═══ Source data

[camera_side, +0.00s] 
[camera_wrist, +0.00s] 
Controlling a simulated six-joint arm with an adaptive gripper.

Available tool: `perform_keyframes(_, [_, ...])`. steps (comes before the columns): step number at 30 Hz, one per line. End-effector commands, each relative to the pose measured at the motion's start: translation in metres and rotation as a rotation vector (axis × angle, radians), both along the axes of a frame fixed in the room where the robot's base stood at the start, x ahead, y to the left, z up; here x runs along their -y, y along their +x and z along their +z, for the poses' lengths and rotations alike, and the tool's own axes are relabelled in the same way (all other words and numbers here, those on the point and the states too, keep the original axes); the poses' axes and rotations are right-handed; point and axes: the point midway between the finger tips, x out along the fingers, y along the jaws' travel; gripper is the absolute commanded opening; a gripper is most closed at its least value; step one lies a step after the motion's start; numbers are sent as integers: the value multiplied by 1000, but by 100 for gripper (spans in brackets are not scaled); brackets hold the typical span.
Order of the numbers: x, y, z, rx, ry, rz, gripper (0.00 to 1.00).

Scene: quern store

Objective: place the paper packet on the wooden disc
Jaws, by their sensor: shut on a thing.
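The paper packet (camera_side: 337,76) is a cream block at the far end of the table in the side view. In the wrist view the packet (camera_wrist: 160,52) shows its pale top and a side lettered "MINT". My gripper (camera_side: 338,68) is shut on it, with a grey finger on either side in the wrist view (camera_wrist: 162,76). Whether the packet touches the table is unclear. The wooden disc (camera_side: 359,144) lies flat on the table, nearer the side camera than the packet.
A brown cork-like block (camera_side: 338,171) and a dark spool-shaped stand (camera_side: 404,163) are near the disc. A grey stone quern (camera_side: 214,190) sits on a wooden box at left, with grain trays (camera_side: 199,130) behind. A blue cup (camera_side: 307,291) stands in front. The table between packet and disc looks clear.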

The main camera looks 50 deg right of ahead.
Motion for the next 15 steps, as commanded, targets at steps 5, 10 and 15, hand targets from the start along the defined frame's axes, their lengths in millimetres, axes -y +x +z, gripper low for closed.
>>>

══════

- The request:
Repeat the listing exactly, from its first line to its last.

- Solution to the exercise:
[camera_side, +0.00s] 
[camera_wrist, +0.00s] 
Controlling a simulated six-joint arm with an adaptive gripper.

Available tool: `perform_keyframes(_, [_, ...])`. steps (comes before the columns): step number at 30 Hz, one per line. End-effector commands, each relative to the pose measured at the motion's start: translation in metres and rotation as a rotation vector (axis × angle, radians), both along the axes of a frame fixed in the room where the robot's base stood at the start, x ahead, y to the left, z up; here x runs along their -y, y along their +x and z along their +z, for the poses' lengths and rotations alike, and the tool's own axes are relabelled in the same way (all other words and numbers here, those on the point and the states too, keep the original axes); the poses' axes and rotations are right-handed; point and axes: the point midway between the finger tips, x out along the fingers, y along the jaws' travel; gripper is the absolute commanded opening; a gripper is most closed at its least value; step one lies a step after the motion's start; numbers are sent as integers: the value multiplied by 1000, but by 100 for gripper (spans in brackets are not scaled); brackets hold the typical span.
Order of the numbers: x, y, z, rx, ry, rz, gripper (0.00 to 1.00).

Scene: quern store

Objective: place the paper packet on the wooden disc
Jaws, by their sensor: shut on a thing.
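The paper packet (camera_side: 337,76) is a cream block at the far end of the table in the side view. In the wrist view the packet (camera_wrist: 160,52) shows its pale top and a side lettered "MINT". My gripper (camera_side: 338,68) is shut on it, with a grey finger on either side in the wrist view (camera_wrist: 162,76). Whether the packet touches the table is unclear. The wooden disc (camera_side: 359,144) lies flat on the table, nearer the side camera than the packet.
A brown cork-like block (camera_side: 338,171) and a dark spool-shaped stand (camera_side: 404,163) are near the disc. A grey stone quern (camera_side: 214,190) sits on a wooden box at left, with grain trays (camera_side: 199,130) behind. A blue cup (camera_side: 307,291) stands in front. The table between packet and disc looks clear.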

The main camera looks 50 deg right of ahead.
Motion for the next 15 steps, as commanded, targets at steps 5, 10 and 15, hand targets from the start along the defined frame's axes, their lengths in millimetres, axes -y +x +z, gripper low for closed.
>>>

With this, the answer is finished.